Turbulent/non-turbulent interface in a turbulent patch arising from a breaking internal wave

We perform a direct numerical simulation (DNS) of the flow over a two-dimensional hill in a uniformly stratified fluid for investigating the characteristics of a turbulence patch generated by a breaking internal gravity wave. The flow over the two-dimensional hill generates the downwind rotor because of separation and reattachment and the rotor is related to the wave breaking. The visualizations of density showed that Rayleigh-Taylor instability occurs by overturning motions, generating the turbulence patch, which remains a quasi-steady state for a long time.
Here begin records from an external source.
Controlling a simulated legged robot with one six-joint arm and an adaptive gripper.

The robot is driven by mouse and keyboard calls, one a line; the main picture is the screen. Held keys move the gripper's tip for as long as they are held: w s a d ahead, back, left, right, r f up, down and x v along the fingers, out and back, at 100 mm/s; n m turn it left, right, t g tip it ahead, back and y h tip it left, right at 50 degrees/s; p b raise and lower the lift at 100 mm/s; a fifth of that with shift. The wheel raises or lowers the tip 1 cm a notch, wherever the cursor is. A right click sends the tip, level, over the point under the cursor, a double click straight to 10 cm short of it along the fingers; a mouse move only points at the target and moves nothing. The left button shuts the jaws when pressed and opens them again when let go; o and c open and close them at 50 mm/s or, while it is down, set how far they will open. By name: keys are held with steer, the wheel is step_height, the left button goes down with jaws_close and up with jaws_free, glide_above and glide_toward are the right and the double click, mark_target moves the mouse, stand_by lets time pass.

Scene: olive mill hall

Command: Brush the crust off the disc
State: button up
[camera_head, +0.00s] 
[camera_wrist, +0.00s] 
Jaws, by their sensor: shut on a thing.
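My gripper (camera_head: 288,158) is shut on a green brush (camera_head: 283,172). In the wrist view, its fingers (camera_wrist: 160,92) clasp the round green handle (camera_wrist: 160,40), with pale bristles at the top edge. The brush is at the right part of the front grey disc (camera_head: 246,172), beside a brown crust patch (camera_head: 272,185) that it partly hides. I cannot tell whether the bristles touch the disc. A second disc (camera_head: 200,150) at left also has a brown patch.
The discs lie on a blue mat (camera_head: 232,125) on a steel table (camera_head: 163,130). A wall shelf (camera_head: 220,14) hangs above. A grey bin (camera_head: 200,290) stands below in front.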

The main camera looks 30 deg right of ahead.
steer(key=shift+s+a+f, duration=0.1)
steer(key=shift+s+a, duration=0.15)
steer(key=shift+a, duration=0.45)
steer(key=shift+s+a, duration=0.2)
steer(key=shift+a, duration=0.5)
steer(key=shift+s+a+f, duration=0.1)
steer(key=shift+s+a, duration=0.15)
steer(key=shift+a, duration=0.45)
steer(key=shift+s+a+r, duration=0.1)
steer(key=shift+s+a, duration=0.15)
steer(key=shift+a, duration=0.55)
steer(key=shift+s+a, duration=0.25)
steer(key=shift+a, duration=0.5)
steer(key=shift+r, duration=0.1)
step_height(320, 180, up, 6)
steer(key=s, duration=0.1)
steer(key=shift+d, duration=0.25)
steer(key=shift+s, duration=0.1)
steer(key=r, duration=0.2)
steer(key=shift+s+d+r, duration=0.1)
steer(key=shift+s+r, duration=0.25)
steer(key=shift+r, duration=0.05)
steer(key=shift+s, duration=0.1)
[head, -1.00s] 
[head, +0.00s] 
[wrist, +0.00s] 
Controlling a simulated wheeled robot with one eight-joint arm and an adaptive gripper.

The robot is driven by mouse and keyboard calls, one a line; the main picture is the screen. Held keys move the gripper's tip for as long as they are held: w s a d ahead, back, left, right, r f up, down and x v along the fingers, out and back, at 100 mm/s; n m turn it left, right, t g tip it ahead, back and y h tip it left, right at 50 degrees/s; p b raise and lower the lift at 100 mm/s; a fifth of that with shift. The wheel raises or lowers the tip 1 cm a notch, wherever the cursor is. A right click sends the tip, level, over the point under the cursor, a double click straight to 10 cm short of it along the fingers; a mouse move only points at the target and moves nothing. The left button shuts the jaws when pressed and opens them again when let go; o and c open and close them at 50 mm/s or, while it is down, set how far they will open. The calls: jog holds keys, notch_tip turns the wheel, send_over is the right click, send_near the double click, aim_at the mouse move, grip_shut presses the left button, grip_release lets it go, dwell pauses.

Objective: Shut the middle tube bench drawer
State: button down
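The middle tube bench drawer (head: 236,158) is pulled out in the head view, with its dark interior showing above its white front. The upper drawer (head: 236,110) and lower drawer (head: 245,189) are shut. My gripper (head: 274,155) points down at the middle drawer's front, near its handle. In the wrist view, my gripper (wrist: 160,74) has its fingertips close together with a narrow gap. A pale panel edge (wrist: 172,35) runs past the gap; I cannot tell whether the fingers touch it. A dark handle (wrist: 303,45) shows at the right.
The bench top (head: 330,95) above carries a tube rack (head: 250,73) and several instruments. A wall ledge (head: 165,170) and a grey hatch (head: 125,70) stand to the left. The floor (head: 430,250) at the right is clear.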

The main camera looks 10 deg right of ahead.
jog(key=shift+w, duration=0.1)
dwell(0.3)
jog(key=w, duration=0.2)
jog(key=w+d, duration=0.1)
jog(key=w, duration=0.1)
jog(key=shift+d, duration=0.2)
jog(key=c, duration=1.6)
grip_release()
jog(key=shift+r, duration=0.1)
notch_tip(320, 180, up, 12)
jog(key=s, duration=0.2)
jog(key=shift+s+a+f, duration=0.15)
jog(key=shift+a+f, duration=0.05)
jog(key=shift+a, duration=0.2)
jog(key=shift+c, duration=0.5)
The turbulence patch has large potential enstrophy, and the potential enstrophy isosurface is used to detect the turbulent/non-turbulent interfacial (TNTI) layer that separates the patch from the outer internal gravity wave region. The flow near the TNTI is investigated with the conditional statistics calculated as functions of the distance from the interface. The conditional average of the potential enstrophy changes more rapidly across the TNTI than the enstrophy because of the vorticity due to the internal gravity wave in the non-turbulent region. The thickness of the TNTI layer divided by the Kolmogorov scale in the patch is almost constant during the quasi-steady period. The buoyancy Reynolds number is uniform in the turbulent region far away from the TNTI, gradually decreases to the TNTI, and rapidly drops within the TNTI layer toward the non-turbulent region.